Photographer Jyoti Bhatt’s exhibition highlights several dying art practices of rural India.

A woman drawing a mandana design, Rajasthan, 1980. A woman drawing a mandana design, Rajasthan, 1980.

In 1967, three artistes started collecting representative objects of tribal and rural life for a seminar in Mumbai. They were Bhupen Khakhar, Ghulam Mohammed Sheikh and Baroda-based photographer Jyoti Bhatt. As he framed the objects into images, Bhatt felt that finding the objects was not enough. “Placing them in their original locations, alongside people who make them was equally important,” he says. He also realised that a number of art and craft traditions in the remotest corners of India were quickly becoming extinct. “Forms of visual expressions that I had seen at several places before Independence did not even exist,” he says.

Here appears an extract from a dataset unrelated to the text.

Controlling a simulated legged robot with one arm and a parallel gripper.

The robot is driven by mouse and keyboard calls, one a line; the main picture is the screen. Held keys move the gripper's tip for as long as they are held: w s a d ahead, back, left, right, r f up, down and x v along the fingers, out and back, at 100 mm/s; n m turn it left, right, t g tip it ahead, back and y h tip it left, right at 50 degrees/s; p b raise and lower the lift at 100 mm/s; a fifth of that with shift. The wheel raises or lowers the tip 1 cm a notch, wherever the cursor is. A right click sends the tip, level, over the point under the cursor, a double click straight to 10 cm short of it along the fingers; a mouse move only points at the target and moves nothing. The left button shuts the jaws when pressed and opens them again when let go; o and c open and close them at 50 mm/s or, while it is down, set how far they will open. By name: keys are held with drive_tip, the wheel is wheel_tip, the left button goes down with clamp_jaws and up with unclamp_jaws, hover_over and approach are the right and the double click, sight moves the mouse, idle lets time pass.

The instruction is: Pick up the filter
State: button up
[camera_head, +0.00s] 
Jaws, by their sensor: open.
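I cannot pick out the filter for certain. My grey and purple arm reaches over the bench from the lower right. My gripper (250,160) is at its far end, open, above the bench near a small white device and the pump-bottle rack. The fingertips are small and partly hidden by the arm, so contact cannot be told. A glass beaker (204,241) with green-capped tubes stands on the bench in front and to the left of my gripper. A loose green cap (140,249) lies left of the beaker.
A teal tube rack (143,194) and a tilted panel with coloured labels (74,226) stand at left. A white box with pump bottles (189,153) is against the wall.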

In an effort to preserve these art forms, Bhatt continued his travels to the interiors of Gujarat, Rajasthan, West Bengal, Orissa and Madhya Pradesh for 25 years, seeking out dying art forms and photographing them. Accompanying Bhatt was his artist friend Bhupendra Karia. “We visited some places repeatedly to observe and record changes to those forms,” he says. Now, an exhibition at Institute of Contemporary Indian Art, Kala Ghoda, Mumbai, chronicles some of these efforts through 46 black-and-white photographs. “Jyoti Bhatt: Photographs from Rural India” will travel to Delhi in April after the Mumbai show ends on March 29.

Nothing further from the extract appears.